**Exercise details**: All lines holding the string "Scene" are to be shown.

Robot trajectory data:
────────────────

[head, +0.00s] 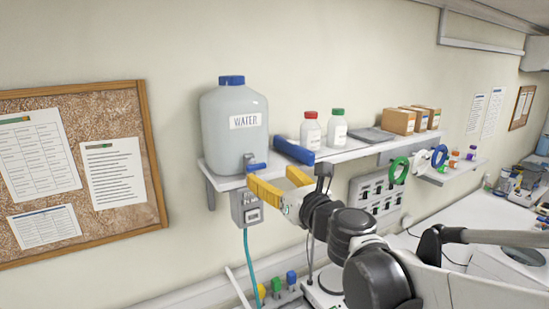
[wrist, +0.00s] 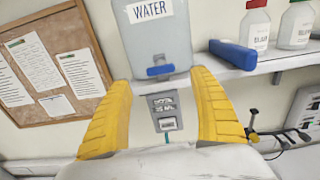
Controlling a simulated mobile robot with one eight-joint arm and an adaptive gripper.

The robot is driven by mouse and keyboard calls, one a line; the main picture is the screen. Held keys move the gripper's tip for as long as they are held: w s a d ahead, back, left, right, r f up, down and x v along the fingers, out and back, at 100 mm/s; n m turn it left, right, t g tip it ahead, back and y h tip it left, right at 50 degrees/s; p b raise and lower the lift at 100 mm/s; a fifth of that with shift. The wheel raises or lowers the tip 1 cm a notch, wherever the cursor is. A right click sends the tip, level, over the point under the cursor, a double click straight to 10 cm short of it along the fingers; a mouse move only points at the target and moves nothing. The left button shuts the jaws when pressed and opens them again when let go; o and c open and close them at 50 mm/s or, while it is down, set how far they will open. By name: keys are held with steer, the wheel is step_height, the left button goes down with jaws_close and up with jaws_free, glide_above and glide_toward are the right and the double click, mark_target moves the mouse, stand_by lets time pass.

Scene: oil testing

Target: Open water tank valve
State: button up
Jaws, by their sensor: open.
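The water tank (head: 231,122) is a grey-white jug with a blue cap and a "WATER" label, standing at the left end of the wall shelf. Its valve has a blue handle (head: 257,167) on a grey body low on the front of the tank. In the wrist view the blue valve handle (wrist: 160,70) lies horizontal. My gripper (head: 270,181) has two yellow fingers and is open and empty, just in front of and slightly below the valve. In the wrist view the gripper (wrist: 160,98) has the valve handle between and beyond its fingertips, with no visible contact.
The shelf (head: 345,150) carries a blue block-like object (head: 293,151), a red-capped bottle (head: 310,131), a green-capped bottle (head: 337,129) and cardboard boxes. A grey meter box (head: 246,208) with a teal hose hangs below the tank. A corkboard (head: 90,235) is at left.

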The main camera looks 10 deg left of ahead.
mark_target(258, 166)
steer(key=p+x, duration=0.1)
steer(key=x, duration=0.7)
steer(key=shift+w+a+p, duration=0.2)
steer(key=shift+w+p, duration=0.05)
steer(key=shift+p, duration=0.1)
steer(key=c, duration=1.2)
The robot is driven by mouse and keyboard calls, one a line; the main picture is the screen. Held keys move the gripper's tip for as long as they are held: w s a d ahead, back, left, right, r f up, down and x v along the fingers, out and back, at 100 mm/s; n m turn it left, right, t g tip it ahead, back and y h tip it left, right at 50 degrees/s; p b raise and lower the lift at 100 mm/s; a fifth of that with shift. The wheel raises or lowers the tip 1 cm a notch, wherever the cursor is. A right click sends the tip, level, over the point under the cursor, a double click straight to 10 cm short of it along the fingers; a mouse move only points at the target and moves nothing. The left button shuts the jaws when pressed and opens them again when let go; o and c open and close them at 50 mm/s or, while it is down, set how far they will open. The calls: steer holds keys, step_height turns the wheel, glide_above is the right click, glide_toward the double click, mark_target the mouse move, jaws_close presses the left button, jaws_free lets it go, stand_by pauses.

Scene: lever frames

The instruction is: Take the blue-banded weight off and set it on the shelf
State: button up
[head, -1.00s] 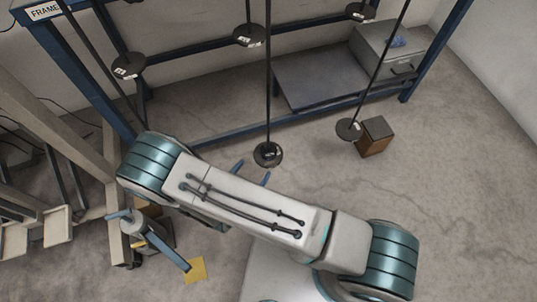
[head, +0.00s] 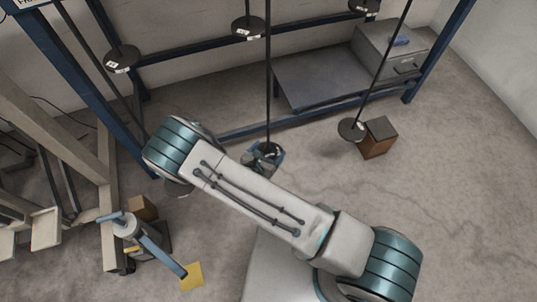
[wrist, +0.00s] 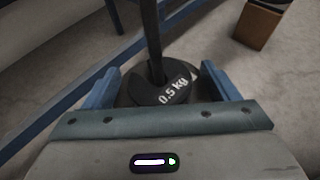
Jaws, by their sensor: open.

────────────────

**Solution for this task**:
Scene: oil testing
Scene: lever frames

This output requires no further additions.